Exercise aim:
Extract exactly and only the lines of the data below, starting at the line with "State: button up" and stopping after the final line.

Recorded information:
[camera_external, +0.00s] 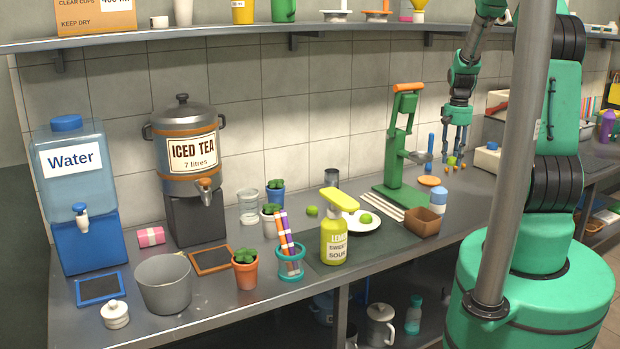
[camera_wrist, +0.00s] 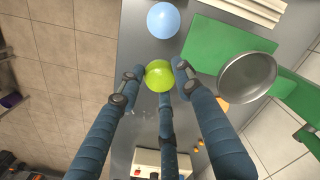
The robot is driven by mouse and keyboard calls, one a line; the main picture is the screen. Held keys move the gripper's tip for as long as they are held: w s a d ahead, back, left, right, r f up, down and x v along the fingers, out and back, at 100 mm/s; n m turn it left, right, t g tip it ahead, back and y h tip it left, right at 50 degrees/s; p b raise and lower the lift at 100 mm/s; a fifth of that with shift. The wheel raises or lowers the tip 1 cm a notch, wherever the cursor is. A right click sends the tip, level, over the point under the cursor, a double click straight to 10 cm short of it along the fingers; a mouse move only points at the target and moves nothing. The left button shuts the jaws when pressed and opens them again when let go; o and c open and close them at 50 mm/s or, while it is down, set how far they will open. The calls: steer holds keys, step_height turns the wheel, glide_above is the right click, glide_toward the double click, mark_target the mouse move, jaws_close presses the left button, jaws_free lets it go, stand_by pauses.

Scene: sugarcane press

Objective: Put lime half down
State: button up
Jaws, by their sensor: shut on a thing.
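My gripper (camera_external: 457,145) has slim blue-grey fingers and hangs over the far right of the counter, to the right of the green press (camera_external: 400,140). It is shut on a bright green lime half (camera_wrist: 158,75), which sits between the fingertips in the wrist view. The lime half also shows small at the fingertips in the external view (camera_external: 451,161). It appears held above the counter; the exact gap is hard to tell. In the wrist view, the press's green base (camera_wrist: 226,42) and a grey metal cup (camera_wrist: 247,78) are to the right of the fingers.
A round blue top (camera_wrist: 163,20) is just beyond the lime half. Small orange pieces (camera_external: 456,168) lie near the fingertips. A white plate (camera_external: 360,227) with lime, white sticks (camera_external: 380,208) and a brown box (camera_external: 422,222) stand nearer. Bare counter (camera_wrist: 137,35) shows left of the blue top.

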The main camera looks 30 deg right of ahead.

Completed exercise:
State: button up
Jaws, by their sensor: shut on a thing.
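My gripper (camera_external: 457,145) has slim blue-grey fingers and hangs over the far right of the counter, to the right of the green press (camera_external: 400,140). It is shut on a bright green lime half (camera_wrist: 158,75), which sits between the fingertips in the wrist view. The lime half also shows small at the fingertips in the external view (camera_external: 451,161). It appears held above the counter; the exact gap is hard to tell. In the wrist view, the press's green base (camera_wrist: 226,42) and a grey metal cup (camera_wrist: 247,78) are to the right of the fingers.
A round blue top (camera_wrist: 163,20) is just beyond the lime half. Small orange pieces (camera_external: 456,168) lie near the fingertips. A white plate (camera_external: 360,227) with lime, white sticks (camera_external: 380,208) and a brown box (camera_external: 422,222) stand nearer. Bare counter (camera_wrist: 137,35) shows left of the blue top.

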The main camera looks 30 deg right of ahead.

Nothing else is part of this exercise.